___ GIVEN DATA ___
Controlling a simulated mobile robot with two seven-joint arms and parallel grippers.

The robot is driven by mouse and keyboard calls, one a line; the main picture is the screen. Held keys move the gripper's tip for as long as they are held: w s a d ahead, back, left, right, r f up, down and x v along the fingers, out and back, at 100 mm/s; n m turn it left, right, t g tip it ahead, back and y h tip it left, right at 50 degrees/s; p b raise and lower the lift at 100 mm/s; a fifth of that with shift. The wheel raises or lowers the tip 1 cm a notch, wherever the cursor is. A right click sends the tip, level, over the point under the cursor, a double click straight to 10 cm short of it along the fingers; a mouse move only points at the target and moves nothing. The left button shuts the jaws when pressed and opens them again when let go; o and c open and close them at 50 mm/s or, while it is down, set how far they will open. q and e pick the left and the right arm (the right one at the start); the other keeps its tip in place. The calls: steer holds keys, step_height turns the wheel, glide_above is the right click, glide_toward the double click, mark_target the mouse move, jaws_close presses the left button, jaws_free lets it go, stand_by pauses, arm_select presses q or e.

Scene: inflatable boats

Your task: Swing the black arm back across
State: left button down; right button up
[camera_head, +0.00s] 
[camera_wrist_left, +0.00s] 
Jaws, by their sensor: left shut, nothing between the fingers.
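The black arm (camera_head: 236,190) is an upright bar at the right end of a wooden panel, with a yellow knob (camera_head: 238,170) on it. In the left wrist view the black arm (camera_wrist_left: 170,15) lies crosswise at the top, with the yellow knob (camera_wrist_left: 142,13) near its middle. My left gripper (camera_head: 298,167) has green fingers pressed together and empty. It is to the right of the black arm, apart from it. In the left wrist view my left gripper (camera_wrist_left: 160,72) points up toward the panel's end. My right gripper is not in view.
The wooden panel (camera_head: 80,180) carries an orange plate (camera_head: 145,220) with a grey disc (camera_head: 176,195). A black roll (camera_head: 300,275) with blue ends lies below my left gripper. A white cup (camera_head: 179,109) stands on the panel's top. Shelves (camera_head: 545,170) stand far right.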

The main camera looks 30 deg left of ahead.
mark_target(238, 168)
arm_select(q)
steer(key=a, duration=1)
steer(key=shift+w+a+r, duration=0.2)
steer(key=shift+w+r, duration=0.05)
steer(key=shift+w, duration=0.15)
___
§ WHAT YOU WILL DO
Copy all lines from the material that contain "robot".

§ WRITTEN REPLY
Controlling a simulated mobile robot with two seven-joint arms and parallel grippers.
The robot is driven by mouse and keyboard calls, one a line; the main picture is the screen. Held keys move the gripper's tip for as long as they are held: w s a d ahead, back, left, right, r f up, down and x v along the fingers, out and back, at 100 mm/s; n m turn it left, right, t g tip it ahead, back and y h tip it left, right at 50 degrees/s; p b raise and lower the lift at 100 mm/s; a fifth of that with shift. The wheel raises or lowers the tip 1 cm a notch, wherever the cursor is. A right click sends the tip, level, over the point under the cursor, a double click straight to 10 cm short of it along the fingers; a mouse move only points at the target and moves nothing. The left button shuts the jaws when pressed and opens them again when let go; o and c open and close them at 50 mm/s or, while it is down, set how far they will open. q and e pick the left and the right arm (the right one at the start); the other keeps its tip in place. The calls: steer holds keys, step_height turns the wheel, glide_above is the right click, glide_toward the double click, mark_target the mouse move, jaws_close presses the left button, jaws_free lets it go, stand_by pauses, arm_select presses q or e.

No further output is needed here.